STATED TASK: Leave the pictures out, and retype all of the material exactly as written.

DATA PROVIDED:

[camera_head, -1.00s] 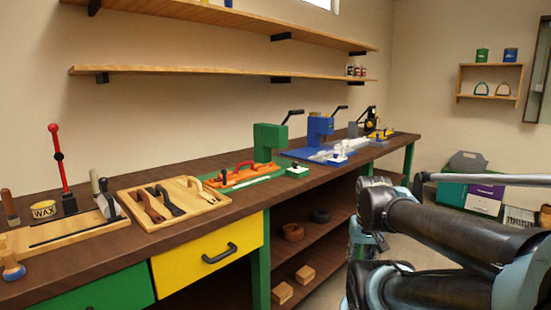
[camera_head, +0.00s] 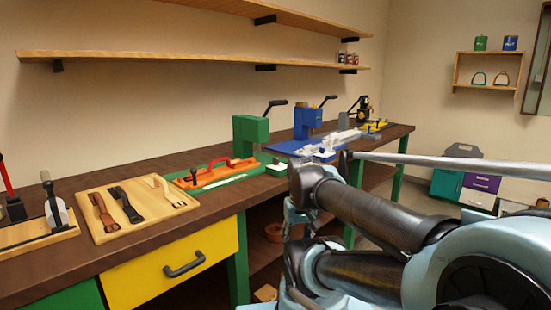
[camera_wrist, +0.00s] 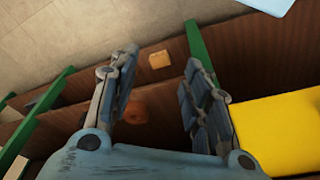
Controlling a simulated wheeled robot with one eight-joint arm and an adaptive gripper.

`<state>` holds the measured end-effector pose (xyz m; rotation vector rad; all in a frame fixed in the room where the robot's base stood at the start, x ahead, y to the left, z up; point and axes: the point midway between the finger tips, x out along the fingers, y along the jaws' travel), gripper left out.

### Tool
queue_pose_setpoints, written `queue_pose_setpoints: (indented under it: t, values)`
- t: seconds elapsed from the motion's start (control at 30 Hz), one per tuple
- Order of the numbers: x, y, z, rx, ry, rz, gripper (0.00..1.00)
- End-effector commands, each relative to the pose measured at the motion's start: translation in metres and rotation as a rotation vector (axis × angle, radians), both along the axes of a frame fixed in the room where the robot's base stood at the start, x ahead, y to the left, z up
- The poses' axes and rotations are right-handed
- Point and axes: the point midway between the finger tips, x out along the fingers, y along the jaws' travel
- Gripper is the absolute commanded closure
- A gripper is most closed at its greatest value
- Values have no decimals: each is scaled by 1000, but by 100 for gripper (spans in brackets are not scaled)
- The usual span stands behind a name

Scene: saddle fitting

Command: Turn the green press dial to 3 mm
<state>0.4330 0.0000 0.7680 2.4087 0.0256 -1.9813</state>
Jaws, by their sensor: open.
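The green press (camera_head: 250,134) stands on the workbench behind a green base plate (camera_head: 215,180), with a dark crank lever on its top. A small green and white block (camera_head: 277,168) sits at the right end of that plate. I cannot make out the dial or its marks at this size. My gripper (camera_wrist: 161,62) is open and empty in the wrist view, with its two fingers spread apart over the area of the lower shelves. It is away from the press, and the press does not show in the wrist view.
An orange piece with a red handle (camera_head: 214,174) lies on the green plate. A blue press (camera_head: 307,121) stands farther right. The yellow drawer (camera_head: 160,283) is shut. My arm covers the bench front at right.

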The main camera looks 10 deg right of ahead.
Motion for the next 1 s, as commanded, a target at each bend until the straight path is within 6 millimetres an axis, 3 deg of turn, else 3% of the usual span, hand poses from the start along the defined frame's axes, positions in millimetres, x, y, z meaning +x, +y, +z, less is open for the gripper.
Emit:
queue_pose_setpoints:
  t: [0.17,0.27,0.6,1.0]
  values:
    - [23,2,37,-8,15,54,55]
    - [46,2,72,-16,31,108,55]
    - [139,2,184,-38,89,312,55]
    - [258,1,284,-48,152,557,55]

OUTPUT OF THE EXERCISE:
[camera_head, -1.00s] 
[camera_head, +0.00s] 
[camera_wrist, +0.00s] 
Controlling a simulated wheeled robot with one eight-joint arm and an adaptive gripper.

`<state>` holds the measured end-effector pose (xyz m; rotation vector rad; all in a frame fixed in the room where the robot's base stood at the start, x ahead, y to the left, z up; point and axes: the point midway between the finger tips, x out along the fingers, y along the jaws' travel), gripper left out.

### Tool
queue_pose_setpoints, written `queue_pose_setpoints: (indented under it: t, values)`
- t: seconds elapsed from the motion's start (control at 30 Hz), one per tuple
- Order of the numbers: x, y, z, rx, ry, rz, gripper (0.00..1.00)
- End-effector commands, each relative to the pose measured at the motion's start: translation in metres and rotation as a rotation vector (axis × angle, radians), both along the axes of a frame fixed in the room where the robot's base stood at the start, x ahead, y to the left, z up
- The poses' axes and rotations are right-handed
- Point and axes: the point midway between the finger tips, x out along the fingers, y along the jaws' travel
- Gripper is the absolute commanded closure
- A gripper is most closed at its greatest value
- Values have no decimals: each is scaled by 1000, but by 100 for gripper (spans in brackets are not scaled)
- The usual span stands behind a name

Scene: saddle fitting

Command: Turn the green press dial to 3 mm
<state>0.4330 0.0000 0.7680 2.4087 0.0256 -1.9813</state>
Jaws, by their sensor: open.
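The green press (camera_head: 250,134) stands on the workbench behind a green base plate (camera_head: 215,180), with a dark crank lever on its top. A small green and white block (camera_head: 277,168) sits at the right end of that plate. I cannot make out the dial or its marks at this size. My gripper (camera_wrist: 161,62) is open and empty in the wrist view, with its two fingers spread apart over the area of the lower shelves. It is away from the press, and the press does not show in the wrist view.
An orange piece with a red handle (camera_head: 214,174) lies on the green plate. A blue press (camera_head: 307,121) stands farther right. The yellow drawer (camera_head: 160,283) is shut. My arm covers the bench front at right.

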The main camera looks 10 deg right of ahead.
Motion for the next 1 s, as commanded, a target at each bend until the straight path is within 6 millimetres an axis, 3 deg of turn, else 3% of the usual span, hand poses from the start along the defined frame's axes, positions in millimetres, x, y, z meaning +x, +y, +z, less is open for the gripper.
Emit:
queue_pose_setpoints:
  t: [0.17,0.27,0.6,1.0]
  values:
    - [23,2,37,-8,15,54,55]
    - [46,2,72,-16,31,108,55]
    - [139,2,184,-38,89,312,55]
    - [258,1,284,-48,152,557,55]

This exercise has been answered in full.